* **Data provided**
┌──

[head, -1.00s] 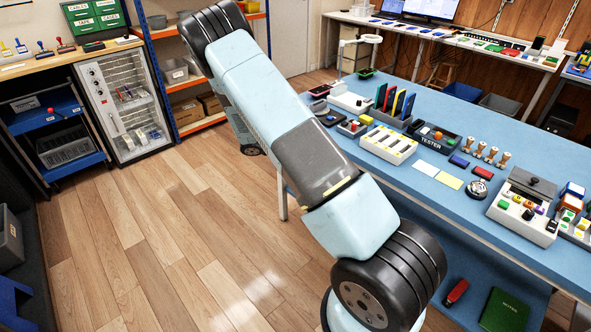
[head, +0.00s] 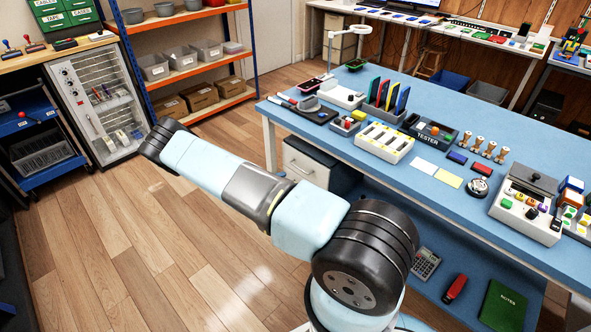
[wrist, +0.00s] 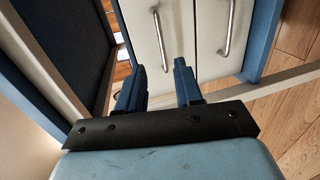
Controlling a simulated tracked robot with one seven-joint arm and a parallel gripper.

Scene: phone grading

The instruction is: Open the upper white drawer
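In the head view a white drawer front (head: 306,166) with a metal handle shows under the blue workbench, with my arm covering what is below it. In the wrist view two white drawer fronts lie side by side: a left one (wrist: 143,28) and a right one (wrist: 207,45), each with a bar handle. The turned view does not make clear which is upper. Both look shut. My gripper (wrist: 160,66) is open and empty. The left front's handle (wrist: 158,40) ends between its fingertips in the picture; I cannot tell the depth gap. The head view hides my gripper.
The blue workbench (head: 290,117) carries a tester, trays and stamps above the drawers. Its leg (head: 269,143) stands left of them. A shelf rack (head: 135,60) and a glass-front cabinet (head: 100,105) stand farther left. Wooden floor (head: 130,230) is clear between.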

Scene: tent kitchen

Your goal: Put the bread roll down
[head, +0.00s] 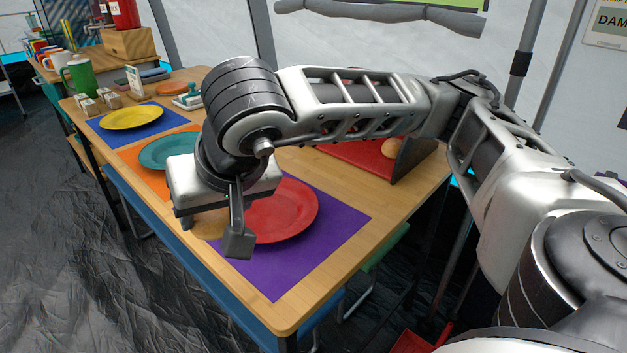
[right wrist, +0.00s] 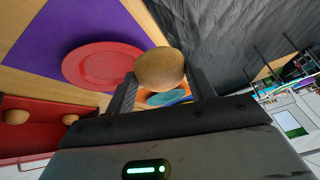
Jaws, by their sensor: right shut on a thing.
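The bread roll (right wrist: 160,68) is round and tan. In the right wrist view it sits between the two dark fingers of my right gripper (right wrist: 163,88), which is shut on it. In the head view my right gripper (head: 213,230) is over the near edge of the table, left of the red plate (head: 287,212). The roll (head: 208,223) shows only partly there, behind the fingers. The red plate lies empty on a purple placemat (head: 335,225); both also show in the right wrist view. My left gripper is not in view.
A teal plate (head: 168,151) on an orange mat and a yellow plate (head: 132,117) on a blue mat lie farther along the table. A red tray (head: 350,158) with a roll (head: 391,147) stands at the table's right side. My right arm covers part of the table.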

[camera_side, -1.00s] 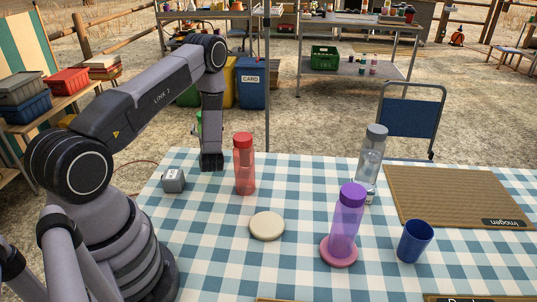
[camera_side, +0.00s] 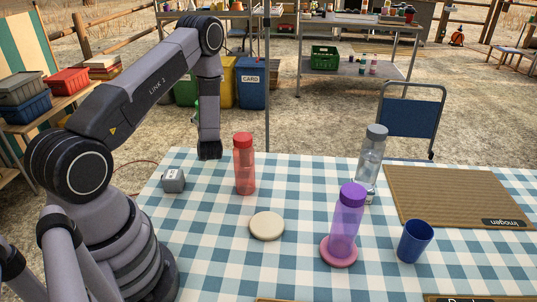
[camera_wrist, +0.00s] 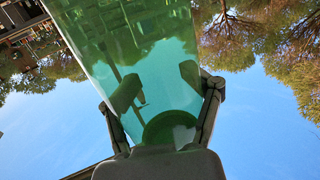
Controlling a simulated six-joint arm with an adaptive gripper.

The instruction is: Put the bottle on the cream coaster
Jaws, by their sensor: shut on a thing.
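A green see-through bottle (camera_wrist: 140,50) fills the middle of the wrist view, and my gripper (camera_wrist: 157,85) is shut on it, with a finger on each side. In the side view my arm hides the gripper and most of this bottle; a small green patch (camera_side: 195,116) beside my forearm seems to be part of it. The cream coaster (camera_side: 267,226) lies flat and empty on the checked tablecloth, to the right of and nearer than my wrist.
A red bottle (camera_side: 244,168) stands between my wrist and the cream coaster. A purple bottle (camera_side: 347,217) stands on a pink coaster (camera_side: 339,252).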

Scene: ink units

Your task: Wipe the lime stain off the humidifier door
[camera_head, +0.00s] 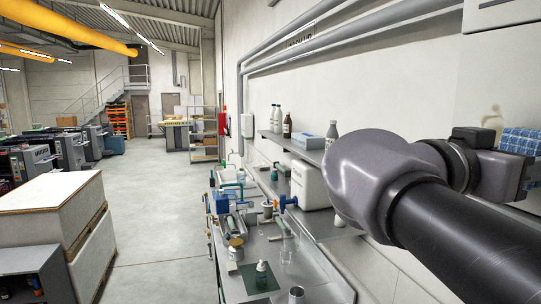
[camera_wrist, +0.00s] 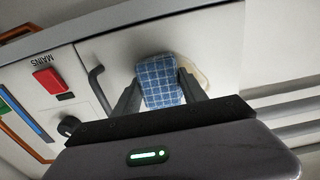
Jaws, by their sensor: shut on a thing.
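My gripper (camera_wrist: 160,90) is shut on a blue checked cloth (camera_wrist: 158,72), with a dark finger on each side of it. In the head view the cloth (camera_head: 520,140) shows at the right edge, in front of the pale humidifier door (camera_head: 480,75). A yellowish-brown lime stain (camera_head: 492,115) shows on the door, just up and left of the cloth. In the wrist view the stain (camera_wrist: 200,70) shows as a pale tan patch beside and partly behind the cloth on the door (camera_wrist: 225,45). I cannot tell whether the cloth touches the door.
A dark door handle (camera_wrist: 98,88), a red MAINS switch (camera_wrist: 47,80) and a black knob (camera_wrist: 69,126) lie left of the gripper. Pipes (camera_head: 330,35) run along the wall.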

└──
┌──

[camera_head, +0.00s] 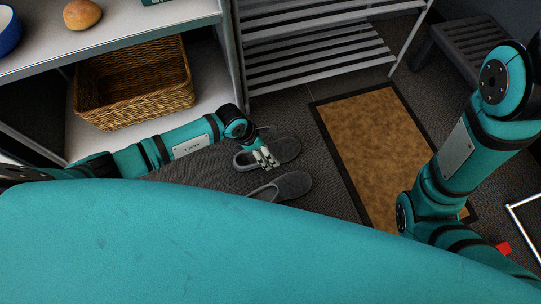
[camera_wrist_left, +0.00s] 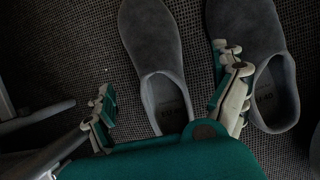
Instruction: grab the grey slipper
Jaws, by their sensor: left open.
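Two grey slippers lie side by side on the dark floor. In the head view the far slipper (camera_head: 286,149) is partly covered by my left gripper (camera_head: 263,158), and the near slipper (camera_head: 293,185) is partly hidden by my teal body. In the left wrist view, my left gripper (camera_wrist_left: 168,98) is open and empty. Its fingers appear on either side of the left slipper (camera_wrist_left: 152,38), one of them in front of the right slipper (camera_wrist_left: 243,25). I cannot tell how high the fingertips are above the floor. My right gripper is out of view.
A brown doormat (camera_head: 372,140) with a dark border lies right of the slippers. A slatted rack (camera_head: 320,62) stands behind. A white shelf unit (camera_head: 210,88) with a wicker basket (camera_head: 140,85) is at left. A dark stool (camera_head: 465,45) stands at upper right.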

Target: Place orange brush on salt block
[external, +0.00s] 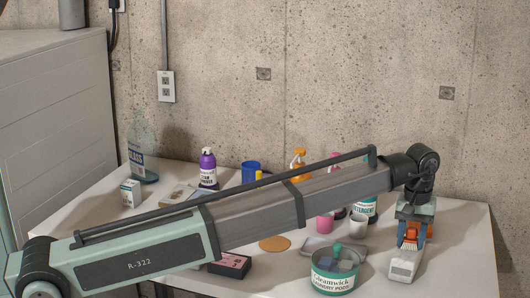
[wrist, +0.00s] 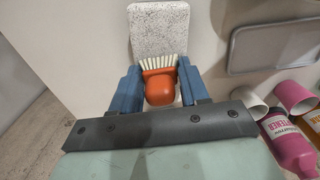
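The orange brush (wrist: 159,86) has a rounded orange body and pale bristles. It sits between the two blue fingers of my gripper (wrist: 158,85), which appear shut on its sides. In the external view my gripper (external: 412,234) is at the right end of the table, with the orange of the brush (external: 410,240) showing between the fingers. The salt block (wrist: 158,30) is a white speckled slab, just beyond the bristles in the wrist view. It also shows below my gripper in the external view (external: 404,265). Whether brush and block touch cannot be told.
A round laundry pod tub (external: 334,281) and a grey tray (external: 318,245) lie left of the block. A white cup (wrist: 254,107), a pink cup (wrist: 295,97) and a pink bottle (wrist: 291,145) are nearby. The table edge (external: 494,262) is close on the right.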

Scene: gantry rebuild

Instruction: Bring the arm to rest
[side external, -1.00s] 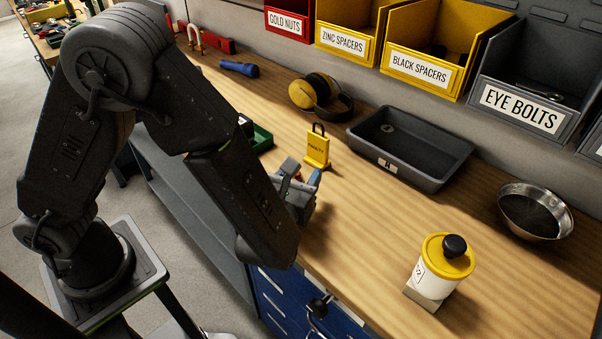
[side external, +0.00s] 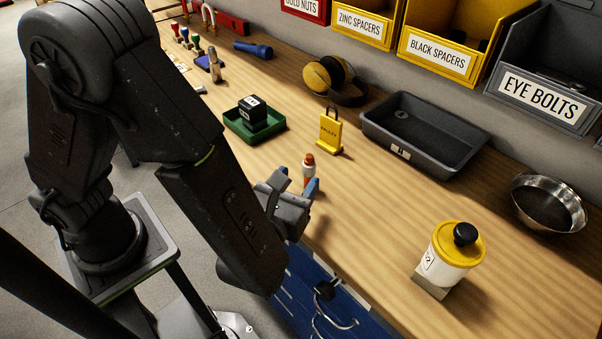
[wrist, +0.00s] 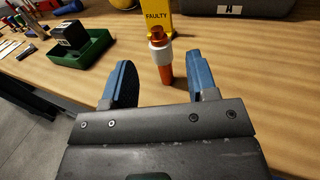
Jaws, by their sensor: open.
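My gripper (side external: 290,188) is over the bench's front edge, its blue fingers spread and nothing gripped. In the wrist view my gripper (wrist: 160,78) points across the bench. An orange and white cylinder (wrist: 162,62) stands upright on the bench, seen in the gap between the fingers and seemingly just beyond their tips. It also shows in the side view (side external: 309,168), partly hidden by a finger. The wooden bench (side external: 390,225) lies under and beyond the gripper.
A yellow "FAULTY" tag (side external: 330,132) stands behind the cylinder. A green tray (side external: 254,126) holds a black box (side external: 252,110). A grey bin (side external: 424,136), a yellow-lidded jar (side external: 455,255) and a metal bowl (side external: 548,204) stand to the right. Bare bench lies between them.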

└──
┌──

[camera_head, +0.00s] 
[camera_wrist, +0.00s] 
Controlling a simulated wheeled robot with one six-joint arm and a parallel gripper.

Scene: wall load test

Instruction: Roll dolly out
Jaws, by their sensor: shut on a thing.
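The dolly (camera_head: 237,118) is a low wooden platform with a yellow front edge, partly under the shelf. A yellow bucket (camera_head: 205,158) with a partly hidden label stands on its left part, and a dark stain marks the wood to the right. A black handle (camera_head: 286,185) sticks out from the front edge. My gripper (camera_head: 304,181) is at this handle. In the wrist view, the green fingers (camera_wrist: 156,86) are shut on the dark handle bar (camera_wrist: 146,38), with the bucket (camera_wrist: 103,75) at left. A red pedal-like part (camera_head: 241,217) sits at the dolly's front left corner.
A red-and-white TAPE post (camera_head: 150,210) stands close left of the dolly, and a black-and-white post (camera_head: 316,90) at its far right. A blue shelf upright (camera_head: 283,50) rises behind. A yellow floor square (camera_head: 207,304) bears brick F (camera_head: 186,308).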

└──

* **Task**
Without the pictures, give again exactly the lines above starting at the line containing "Controlling a simulated tracked" and ending at the line containing "[right wrist, +0.00s]".

* **Worked solution**
Controlling a simulated tracked robot with one seven-joint arm and a parallel gripper.

Scene: phone grading

The instruction is: Open the upper white drawer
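In the head view a white drawer front (head: 306,166) with a metal handle shows under the blue workbench, with my arm covering what is below it. In the wrist view two white drawer fronts lie side by side: a left one (wrist: 143,28) and a right one (wrist: 207,45), each with a bar handle. The turned view does not make clear which is upper. Both look shut. My gripper (wrist: 160,66) is open and empty. The left front's handle (wrist: 158,40) ends between its fingertips in the picture; I cannot tell the depth gap. The head view hides my gripper.
The blue workbench (head: 290,117) carries a tester, trays and stamps above the drawers. Its leg (head: 269,143) stands left of them. A shelf rack (head: 135,60) and a glass-front cabinet (head: 100,105) stand farther left. Wooden floor (head: 130,230) is clear between.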

Scene: tent kitchen

Your goal: Put the bread roll down
[head, +0.00s] 
[right wrist, +0.00s] 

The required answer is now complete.